Given data:
***
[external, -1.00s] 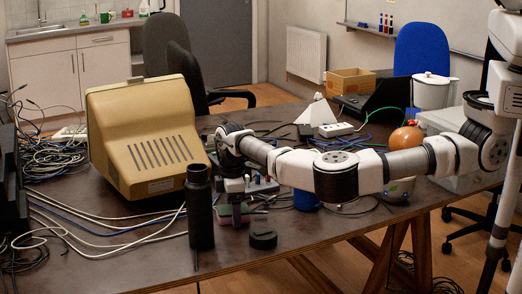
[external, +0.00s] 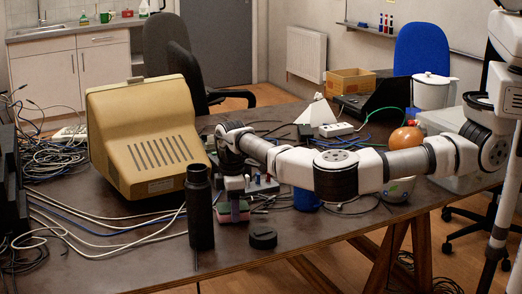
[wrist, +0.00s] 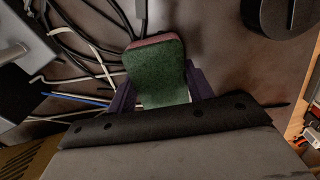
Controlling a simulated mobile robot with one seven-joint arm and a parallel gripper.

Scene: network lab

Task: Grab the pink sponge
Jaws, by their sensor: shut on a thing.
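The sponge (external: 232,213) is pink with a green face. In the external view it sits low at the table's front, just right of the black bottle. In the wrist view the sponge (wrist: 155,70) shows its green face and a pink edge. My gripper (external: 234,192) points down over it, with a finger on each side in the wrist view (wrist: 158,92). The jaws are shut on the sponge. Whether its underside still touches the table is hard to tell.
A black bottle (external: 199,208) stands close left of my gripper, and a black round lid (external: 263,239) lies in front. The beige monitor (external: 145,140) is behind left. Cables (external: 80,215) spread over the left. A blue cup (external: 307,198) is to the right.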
***
Goal:
All of the material above needs to be restated exactly, with no pictures.

Answer to this task:
[external, -1.00s] 
[external, +0.00s] 
[wrist, +0.00s] 
Controlling a simulated mobile robot with one seven-joint arm and a parallel gripper.

Scene: network lab

Task: Grab the pink sponge
Jaws, by their sensor: shut on a thing.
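The sponge (external: 232,213) is pink with a green face. In the external view it sits low at the table's front, just right of the black bottle. In the wrist view the sponge (wrist: 155,70) shows its green face and a pink edge. My gripper (external: 234,192) points down over it, with a finger on each side in the wrist view (wrist: 158,92). The jaws are shut on the sponge. Whether its underside still touches the table is hard to tell.
A black bottle (external: 199,208) stands close left of my gripper, and a black round lid (external: 263,239) lies in front. The beige monitor (external: 145,140) is behind left. Cables (external: 80,215) spread over the left. A blue cup (external: 307,198) is to the right.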

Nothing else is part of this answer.